## BEGIN Data shown

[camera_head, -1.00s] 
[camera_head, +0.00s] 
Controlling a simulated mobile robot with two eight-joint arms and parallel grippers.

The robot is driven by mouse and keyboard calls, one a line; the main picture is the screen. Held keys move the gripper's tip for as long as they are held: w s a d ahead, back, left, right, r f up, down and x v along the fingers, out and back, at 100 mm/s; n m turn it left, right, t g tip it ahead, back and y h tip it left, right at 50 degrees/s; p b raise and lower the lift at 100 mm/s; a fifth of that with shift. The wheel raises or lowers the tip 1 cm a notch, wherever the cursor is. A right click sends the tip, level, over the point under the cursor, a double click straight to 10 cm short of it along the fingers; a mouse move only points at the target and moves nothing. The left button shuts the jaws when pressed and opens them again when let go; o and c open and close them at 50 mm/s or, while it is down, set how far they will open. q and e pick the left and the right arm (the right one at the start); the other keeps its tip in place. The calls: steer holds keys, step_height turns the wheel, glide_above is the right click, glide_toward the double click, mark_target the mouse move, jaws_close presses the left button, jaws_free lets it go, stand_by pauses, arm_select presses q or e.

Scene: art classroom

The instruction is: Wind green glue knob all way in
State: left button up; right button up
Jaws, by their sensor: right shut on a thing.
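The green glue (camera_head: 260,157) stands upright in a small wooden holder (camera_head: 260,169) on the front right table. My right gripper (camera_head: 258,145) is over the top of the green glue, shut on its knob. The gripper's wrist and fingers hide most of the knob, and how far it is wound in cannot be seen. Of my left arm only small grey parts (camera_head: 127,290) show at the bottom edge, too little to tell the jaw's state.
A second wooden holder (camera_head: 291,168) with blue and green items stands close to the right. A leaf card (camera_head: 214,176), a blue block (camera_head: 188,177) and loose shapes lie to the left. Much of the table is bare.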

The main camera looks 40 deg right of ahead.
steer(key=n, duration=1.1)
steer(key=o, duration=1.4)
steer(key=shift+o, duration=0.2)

## END Data shown

> **Exercise details**
Exactly as they stand, set down the lines from the top of the data through the line with "State: left button up; right button up".

> **Answer to this exercise**
[camera_head, -1.00s] 
[camera_head, +0.00s] 
Controlling a simulated mobile robot with two eight-joint arms and parallel grippers.

The robot is driven by mouse and keyboard calls, one a line; the main picture is the screen. Held keys move the gripper's tip for as long as they are held: w s a d ahead, back, left, right, r f up, down and x v along the fingers, out and back, at 100 mm/s; n m turn it left, right, t g tip it ahead, back and y h tip it left, right at 50 degrees/s; p b raise and lower the lift at 100 mm/s; a fifth of that with shift. The wheel raises or lowers the tip 1 cm a notch, wherever the cursor is. A right click sends the tip, level, over the point under the cursor, a double click straight to 10 cm short of it along the fingers; a mouse move only points at the target and moves nothing. The left button shuts the jaws when pressed and opens them again when let go; o and c open and close them at 50 mm/s or, while it is down, set how far they will open. q and e pick the left and the right arm (the right one at the start); the other keeps its tip in place. The calls: steer holds keys, step_height turns the wheel, glide_above is the right click, glide_toward the double click, mark_target the mouse move, jaws_close presses the left button, jaws_free lets it go, stand_by pauses, arm_select presses q or e.

Scene: art classroom

The instruction is: Wind green glue knob all way in
State: left button up; right button up

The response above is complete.